Your task:
Return all lines in the material below that contain "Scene".

(Data extracted from a collection)
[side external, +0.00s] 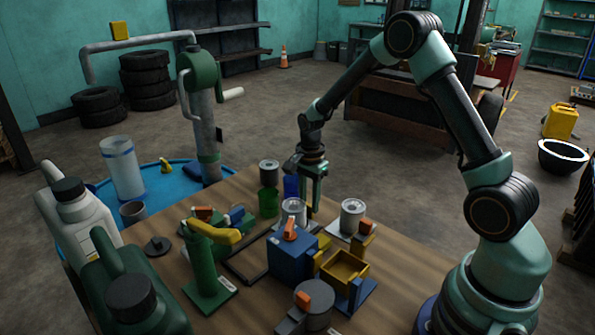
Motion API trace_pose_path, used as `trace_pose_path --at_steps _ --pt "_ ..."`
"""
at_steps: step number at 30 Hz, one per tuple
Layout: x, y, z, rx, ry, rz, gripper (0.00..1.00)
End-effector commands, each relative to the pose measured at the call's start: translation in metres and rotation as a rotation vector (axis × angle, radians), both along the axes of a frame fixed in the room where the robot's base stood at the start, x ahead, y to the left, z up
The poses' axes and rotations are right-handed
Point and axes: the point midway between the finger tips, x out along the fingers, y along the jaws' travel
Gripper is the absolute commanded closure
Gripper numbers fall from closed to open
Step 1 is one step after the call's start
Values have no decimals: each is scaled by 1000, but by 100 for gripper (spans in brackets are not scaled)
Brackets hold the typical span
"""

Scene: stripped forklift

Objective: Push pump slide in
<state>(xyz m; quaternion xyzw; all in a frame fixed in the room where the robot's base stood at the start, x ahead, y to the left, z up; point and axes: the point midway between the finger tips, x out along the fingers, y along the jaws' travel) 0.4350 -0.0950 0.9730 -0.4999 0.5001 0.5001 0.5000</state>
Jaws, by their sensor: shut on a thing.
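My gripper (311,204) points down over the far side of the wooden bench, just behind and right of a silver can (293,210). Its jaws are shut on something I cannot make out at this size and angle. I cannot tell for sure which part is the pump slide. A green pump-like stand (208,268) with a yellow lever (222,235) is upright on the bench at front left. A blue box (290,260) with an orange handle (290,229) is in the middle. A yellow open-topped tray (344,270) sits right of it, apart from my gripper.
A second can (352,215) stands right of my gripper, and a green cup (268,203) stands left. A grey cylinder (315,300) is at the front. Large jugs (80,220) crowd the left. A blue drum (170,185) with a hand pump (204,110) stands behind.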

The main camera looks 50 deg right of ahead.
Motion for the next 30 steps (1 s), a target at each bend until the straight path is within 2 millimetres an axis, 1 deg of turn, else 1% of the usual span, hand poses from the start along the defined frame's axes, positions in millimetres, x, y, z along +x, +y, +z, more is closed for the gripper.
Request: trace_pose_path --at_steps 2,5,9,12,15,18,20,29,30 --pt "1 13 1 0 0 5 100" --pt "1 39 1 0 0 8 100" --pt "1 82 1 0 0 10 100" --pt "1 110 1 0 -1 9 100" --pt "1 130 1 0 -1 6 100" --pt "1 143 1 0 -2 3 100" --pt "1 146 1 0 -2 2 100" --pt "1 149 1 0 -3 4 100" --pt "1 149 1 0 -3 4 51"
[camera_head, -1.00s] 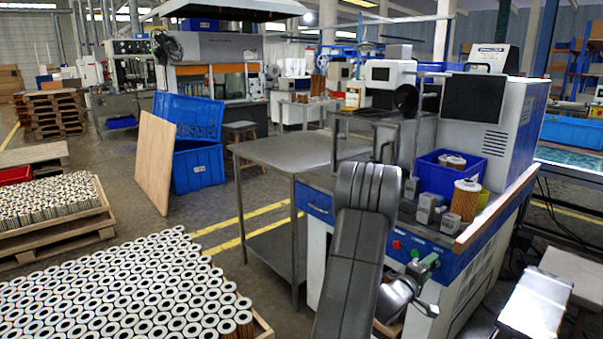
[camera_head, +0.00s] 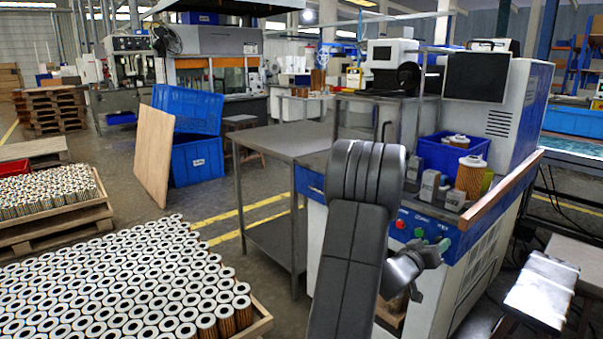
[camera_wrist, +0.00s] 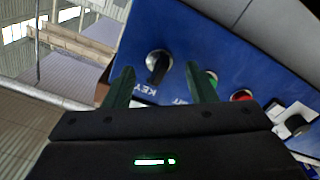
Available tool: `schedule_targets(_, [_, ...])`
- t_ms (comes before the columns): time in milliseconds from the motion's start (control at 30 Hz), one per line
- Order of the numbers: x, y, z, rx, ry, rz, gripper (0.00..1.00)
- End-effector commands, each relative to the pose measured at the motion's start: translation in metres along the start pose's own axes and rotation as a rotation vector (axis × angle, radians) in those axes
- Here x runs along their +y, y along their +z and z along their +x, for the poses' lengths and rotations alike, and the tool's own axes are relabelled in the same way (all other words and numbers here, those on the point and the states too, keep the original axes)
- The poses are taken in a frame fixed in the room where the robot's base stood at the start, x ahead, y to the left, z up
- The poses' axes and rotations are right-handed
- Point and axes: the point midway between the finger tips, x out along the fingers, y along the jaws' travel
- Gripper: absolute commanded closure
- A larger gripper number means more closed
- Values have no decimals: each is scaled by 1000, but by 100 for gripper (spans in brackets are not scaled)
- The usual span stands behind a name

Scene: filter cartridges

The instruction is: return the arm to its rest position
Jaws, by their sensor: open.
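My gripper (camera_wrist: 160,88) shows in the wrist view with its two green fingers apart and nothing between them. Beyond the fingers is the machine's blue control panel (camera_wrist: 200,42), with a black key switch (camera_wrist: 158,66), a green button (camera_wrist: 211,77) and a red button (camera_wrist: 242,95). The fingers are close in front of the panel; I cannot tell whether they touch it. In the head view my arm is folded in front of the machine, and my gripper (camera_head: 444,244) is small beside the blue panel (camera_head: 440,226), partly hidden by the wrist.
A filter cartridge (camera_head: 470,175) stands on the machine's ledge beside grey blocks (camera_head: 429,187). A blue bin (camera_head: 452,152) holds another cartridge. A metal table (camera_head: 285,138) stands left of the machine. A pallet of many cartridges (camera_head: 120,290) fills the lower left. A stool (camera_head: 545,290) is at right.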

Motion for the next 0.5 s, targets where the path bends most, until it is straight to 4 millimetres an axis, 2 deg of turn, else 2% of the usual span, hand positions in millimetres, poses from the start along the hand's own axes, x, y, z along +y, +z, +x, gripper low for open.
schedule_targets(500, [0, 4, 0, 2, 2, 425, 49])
==
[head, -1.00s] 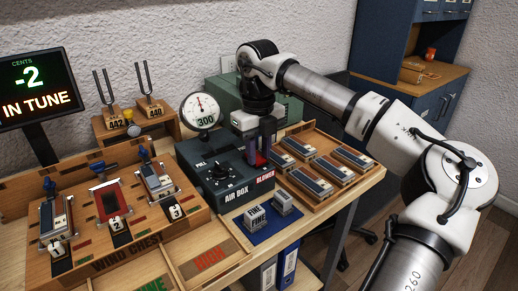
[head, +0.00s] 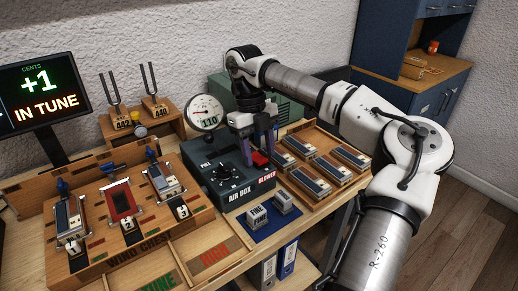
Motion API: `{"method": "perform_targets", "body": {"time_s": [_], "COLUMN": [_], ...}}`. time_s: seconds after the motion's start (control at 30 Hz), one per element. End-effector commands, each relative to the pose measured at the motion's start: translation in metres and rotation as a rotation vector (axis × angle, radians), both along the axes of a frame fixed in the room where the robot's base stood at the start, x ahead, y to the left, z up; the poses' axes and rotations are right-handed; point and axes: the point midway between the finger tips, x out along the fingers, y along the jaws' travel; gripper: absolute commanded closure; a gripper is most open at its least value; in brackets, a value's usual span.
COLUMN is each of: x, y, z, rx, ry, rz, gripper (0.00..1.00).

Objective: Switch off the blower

Reply to the exercise:
Scene: stripped forklift
Scene: filter cartridges

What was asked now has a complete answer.